* **AIM OF THE EXERCISE**:
Find the lines holding the string "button" in the data, then copy all of them.

------------------------

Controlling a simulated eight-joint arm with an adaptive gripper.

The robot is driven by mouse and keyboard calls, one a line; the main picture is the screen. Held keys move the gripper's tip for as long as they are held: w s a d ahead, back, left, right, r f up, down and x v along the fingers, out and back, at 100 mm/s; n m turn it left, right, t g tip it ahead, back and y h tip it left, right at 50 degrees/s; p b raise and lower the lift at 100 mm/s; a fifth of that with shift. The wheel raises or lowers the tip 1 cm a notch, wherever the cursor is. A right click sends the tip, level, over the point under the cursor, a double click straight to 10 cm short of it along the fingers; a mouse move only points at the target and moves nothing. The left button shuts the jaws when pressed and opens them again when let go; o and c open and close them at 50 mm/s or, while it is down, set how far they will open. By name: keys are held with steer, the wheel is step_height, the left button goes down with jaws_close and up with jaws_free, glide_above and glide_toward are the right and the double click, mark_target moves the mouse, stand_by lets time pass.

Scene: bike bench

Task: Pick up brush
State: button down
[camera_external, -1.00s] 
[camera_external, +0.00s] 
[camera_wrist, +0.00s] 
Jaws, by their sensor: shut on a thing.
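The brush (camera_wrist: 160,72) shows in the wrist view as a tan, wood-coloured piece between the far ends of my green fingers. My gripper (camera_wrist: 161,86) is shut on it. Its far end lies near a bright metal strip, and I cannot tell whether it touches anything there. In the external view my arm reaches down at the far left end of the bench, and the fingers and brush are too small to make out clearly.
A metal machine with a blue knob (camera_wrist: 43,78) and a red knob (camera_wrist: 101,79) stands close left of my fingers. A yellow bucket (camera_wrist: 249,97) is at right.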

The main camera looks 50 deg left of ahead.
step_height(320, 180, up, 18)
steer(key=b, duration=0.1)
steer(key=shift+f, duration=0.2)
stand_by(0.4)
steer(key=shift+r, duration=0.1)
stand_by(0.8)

------------------------

* **ANSWER TO THE TASK**:
The robot is driven by mouse and keyboard calls, one a line; the main picture is the screen. Held keys move the gripper's tip for as long as they are held: w s a d ahead, back, left, right, r f up, down and x v along the fingers, out and back, at 100 mm/s; n m turn it left, right, t g tip it ahead, back and y h tip it left, right at 50 degrees/s; p b raise and lower the lift at 100 mm/s; a fifth of that with shift. The wheel raises or lowers the tip 1 cm a notch, wherever the cursor is. A right click sends the tip, level, over the point under the cursor, a double click straight to 10 cm short of it along the fingers; a mouse move only points at the target and moves nothing. The left button shuts the jaws when pressed and opens them again when let go; o and c open and close them at 50 mm/s or, while it is down, set how far they will open. By name: keys are held with steer, the wheel is step_height, the left button goes down with jaws_close and up with jaws_free, glide_above and glide_toward are the right and the double click, mark_target moves the mouse, stand_by lets time pass.
State: button down

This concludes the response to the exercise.